Okay. And you can read the article I posted.reread my post Man. I am saying bitcoin is a life raft to protect their net worth not a medium of exchange to buy coffee. Wake up
An excerpt:
Storing value, hedging against inflation
If Bitcoin’s isn’t used for payments, what use does it have?
The major attraction – one endorsed by mainstream financial publications – is as a store of value, particularly in times of inflation, because Bitcoin has a hard cap on the number of coins that will ever be “mined”.
As Forbes writers argued a few weeks ago:
In terms of quantity, there are only 21 million Bitcoins released as specified by the ASCII computer file. Therefore, because of an increase in demand, the value will rise which might keep up with the market and prevent inflation in the long run.
The only problem with this argument is recent history. Over the course of 2022 the purchasing power of major currencies (US, the euro and the pound) dropped by about 7-10%. The purchasing power of a Bitcoin dropped by about 65%.
Speculation or gambling?
Bitcoin’s price has always been volatile, and always will be. If its price were to stabilise somehow, those holding it as a speculative punt would soon sell it, which would drive down the price.
But most people buying Bitcoin essentially as a speculative token, hoping its price will go up, are likely to be disappointed.
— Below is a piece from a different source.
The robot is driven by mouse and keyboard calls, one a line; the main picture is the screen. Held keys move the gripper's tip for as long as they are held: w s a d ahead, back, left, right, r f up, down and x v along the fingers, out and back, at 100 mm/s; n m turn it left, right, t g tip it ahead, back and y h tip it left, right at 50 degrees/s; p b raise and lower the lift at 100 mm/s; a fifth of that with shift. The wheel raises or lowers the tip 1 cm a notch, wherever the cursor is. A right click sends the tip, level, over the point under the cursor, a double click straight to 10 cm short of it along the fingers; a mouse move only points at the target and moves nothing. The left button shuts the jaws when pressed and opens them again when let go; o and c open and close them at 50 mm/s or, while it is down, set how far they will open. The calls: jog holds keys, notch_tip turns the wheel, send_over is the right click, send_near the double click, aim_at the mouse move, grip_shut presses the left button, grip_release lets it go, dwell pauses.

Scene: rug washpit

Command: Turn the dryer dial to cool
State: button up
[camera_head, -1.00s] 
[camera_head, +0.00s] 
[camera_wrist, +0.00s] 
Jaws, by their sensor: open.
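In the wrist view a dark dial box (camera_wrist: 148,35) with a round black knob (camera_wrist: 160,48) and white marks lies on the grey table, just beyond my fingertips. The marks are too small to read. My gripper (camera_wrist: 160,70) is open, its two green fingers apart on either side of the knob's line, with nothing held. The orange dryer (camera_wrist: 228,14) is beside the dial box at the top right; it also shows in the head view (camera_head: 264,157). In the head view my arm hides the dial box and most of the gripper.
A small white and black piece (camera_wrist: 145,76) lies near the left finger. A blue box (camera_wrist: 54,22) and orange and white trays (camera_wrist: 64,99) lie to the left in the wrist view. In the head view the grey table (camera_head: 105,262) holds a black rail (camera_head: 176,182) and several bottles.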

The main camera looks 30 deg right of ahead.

A BIS study has found the majority of Bitcoin buyers globally between August 2015 and December 2022 have made losses.
The “market value” of all cryptocurrencies peaked at US$3 trillion in November 2021. It is now about US$1 trillion.
Bitcoins’s highest price in 2021 was about US$60,000; in 2022 US$40,000 and so far in 2023 only US$30,000. Google searches show that public interest in Bitcoin also peaked in 2021. In the US, the proportion of adults with internet access holding cryptocurrencies fell from 11% in 2021 to 8% in 2022.